* [The task]: Look through the entries below and extract exactly the lines from the one containing "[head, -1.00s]" through the one containing "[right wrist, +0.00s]", ends included.

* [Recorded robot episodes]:
>> start
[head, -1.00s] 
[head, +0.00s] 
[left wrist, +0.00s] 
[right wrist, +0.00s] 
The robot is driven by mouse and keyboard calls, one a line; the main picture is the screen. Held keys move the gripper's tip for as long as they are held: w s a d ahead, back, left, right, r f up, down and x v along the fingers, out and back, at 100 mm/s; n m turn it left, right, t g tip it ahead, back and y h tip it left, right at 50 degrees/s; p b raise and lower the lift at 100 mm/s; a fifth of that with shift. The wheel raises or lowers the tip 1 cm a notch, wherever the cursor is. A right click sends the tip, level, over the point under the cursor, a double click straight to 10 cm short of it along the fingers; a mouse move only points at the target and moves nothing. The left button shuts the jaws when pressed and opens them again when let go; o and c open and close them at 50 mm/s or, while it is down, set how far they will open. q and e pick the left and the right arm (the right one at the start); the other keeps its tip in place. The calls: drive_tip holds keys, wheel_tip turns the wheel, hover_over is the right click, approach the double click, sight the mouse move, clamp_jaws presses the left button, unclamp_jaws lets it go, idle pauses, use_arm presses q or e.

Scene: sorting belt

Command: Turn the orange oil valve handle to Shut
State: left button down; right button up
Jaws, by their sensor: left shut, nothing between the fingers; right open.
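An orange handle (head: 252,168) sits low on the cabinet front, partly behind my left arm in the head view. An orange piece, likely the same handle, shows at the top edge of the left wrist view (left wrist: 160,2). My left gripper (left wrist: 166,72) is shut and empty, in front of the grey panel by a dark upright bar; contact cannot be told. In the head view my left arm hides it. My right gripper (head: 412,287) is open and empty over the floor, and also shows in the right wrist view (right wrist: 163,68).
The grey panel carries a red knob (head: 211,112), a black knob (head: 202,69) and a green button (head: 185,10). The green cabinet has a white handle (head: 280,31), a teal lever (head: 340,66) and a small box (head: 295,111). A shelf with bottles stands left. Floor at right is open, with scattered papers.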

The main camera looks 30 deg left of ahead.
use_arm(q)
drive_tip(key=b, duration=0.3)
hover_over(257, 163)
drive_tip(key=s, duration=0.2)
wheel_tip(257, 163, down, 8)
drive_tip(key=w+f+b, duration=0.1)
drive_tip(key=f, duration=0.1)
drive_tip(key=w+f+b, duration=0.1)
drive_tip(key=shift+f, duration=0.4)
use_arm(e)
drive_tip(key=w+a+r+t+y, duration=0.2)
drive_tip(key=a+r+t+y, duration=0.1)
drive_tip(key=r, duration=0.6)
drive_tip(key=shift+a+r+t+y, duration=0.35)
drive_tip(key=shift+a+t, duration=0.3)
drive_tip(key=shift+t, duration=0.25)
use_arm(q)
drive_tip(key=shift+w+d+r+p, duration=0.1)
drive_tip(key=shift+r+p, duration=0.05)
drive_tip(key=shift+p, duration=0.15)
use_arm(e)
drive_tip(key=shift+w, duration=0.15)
>> end
>> start
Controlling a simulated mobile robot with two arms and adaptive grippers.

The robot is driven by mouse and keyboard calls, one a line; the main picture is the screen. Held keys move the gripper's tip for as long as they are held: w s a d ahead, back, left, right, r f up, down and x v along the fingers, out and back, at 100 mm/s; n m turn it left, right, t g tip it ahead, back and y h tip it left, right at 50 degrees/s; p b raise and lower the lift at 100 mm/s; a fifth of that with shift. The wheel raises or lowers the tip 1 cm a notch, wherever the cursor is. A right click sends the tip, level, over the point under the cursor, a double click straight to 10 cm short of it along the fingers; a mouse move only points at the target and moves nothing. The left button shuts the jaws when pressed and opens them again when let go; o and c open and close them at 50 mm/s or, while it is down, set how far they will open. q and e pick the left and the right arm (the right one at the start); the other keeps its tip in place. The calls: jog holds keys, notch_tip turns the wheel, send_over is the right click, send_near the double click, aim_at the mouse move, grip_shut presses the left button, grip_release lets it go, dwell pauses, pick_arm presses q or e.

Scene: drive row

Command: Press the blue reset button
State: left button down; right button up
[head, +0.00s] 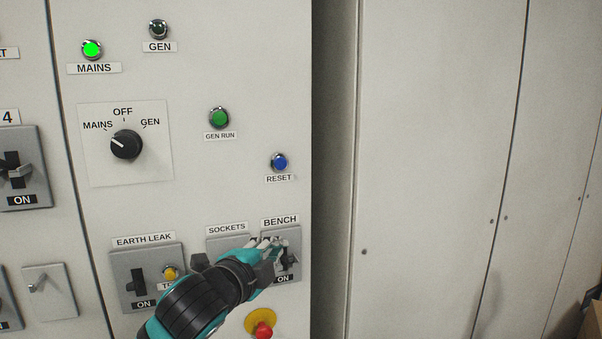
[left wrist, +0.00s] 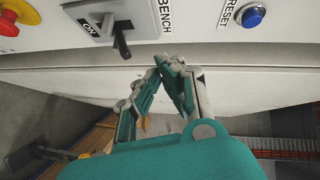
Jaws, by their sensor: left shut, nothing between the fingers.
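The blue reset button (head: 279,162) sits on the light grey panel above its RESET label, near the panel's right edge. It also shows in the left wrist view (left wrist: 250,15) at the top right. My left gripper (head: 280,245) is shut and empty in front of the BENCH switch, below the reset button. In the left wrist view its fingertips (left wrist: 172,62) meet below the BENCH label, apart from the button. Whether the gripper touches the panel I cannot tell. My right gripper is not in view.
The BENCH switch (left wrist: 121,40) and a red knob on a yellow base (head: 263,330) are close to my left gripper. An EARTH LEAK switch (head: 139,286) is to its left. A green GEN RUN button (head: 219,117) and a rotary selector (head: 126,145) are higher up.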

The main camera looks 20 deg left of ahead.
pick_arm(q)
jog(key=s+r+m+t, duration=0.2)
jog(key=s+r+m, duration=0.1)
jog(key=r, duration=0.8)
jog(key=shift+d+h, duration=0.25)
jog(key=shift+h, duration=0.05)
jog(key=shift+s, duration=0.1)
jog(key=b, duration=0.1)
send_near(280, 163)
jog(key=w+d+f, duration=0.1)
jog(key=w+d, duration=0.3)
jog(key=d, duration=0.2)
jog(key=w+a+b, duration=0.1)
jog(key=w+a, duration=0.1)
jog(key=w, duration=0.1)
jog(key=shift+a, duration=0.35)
>> end
>> start
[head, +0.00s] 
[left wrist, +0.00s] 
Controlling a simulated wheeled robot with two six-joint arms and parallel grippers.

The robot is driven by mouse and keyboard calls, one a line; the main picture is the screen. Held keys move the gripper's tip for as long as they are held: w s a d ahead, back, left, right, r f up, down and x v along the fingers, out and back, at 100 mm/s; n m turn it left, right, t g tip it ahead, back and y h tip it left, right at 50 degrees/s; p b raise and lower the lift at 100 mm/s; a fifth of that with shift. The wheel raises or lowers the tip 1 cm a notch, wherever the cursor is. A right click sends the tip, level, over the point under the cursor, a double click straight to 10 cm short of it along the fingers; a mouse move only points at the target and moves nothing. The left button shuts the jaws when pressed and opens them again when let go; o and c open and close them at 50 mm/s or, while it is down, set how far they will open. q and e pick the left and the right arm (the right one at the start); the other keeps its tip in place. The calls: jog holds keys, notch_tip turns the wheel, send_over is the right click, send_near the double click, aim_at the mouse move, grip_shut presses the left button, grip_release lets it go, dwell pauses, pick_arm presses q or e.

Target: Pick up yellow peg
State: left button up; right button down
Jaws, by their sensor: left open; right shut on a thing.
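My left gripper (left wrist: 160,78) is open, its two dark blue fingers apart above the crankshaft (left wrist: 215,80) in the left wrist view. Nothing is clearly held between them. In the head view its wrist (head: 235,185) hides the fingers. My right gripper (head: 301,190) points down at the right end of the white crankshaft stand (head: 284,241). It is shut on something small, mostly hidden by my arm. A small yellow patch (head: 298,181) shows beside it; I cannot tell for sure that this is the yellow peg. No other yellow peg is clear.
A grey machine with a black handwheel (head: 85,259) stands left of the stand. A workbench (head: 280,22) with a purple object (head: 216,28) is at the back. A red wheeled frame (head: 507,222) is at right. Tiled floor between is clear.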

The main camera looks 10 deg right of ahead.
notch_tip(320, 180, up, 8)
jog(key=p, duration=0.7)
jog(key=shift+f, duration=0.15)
>> end
* [The answer]:
[head, -1.00s] 
[head, +0.00s] 
[left wrist, +0.00s] 
[right wrist, +0.00s] 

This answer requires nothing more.